Supplied data –
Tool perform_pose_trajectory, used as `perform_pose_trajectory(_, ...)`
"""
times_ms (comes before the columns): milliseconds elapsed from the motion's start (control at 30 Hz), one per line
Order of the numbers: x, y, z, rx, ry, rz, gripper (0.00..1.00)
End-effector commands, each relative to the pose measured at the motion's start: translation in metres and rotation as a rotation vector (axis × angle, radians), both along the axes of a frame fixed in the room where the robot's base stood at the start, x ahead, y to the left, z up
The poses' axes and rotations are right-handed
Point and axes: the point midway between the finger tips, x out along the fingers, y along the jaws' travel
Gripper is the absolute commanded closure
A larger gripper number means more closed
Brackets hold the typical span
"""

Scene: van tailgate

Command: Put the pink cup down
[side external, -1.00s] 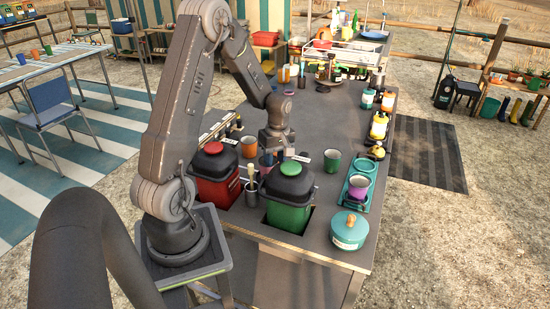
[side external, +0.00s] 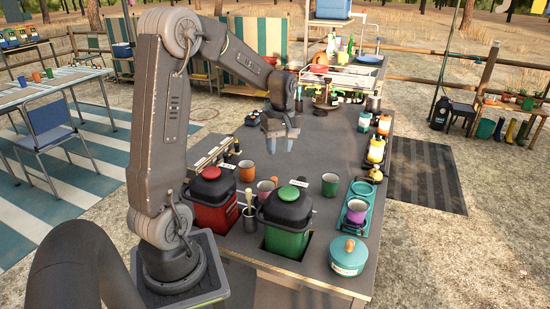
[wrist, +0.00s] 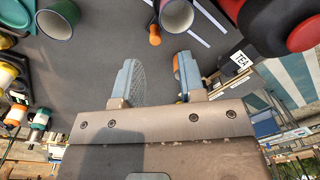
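The pink cup (side external: 265,189) stands on the dark counter, just behind the green-lidded bin, which partly hides it. In the wrist view the pink cup (wrist: 176,16) shows at the top edge, cut off by the frame, its pale inside visible. My gripper (side external: 279,147) is raised above the counter, farther back than the cup and apart from it. In the wrist view the two fingers of my gripper (wrist: 157,78) are spread apart with only bare counter between them. My gripper is open and empty.
An orange cup (side external: 247,171) and a green cup (side external: 330,185) stand nearby. A purple cup (side external: 357,211) is in the teal tray at right. The red bin (side external: 211,197) and green bin (side external: 284,224) are in front. The counter's middle (side external: 325,145) is clear.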

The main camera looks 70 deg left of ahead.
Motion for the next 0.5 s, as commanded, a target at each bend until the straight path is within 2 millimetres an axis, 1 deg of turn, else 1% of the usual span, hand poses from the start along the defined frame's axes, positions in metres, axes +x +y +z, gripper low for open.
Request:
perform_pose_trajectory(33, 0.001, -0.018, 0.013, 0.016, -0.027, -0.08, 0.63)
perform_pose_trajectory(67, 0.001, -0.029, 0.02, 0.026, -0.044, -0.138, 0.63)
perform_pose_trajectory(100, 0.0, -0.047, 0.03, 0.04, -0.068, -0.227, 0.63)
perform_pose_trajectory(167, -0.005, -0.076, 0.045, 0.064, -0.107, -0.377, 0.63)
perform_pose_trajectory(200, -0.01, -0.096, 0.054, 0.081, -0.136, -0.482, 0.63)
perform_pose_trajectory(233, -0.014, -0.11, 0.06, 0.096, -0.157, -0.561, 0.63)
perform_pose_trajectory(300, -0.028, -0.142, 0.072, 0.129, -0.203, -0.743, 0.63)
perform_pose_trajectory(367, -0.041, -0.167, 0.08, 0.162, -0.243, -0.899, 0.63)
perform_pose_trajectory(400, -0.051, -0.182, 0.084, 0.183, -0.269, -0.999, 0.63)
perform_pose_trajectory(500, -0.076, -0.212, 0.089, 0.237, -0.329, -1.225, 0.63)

Description of the task – Begin with the line that contains "The poses' axes", end with the line that contains "The main camera looks 70 deg left of ahead.", and set down every line in that range exactly as it stands, minus the pictures.

Task answer –
The poses' axes and rotations are right-handed
Point and axes: the point midway between the finger tips, x out along the fingers, y along the jaws' travel
Gripper is the absolute commanded closure
A larger gripper number means more closed
Brackets hold the typical span
"""

Scene: van tailgate

Command: Put the pink cup down
[side external, -1.00s] 
[side external, +0.00s] 
[wrist, +0.00s] 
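The pink cup (side external: 265,189) stands on the dark counter, just behind the green-lidded bin, which partly hides it. In the wrist view the pink cup (wrist: 176,16) shows at the top edge, cut off by the frame, its pale inside visible. My gripper (side external: 279,147) is raised above the counter, farther back than the cup and apart from it. In the wrist view the two fingers of my gripper (wrist: 157,78) are spread apart with only bare counter between them. My gripper is open and empty.
An orange cup (side external: 247,171) and a green cup (side external: 330,185) stand nearby. A purple cup (side external: 357,211) is in the teal tray at right. The red bin (side external: 211,197) and green bin (side external: 284,224) are in front. The counter's middle (side external: 325,145) is clear.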

The main camera looks 70 deg left of ahead.

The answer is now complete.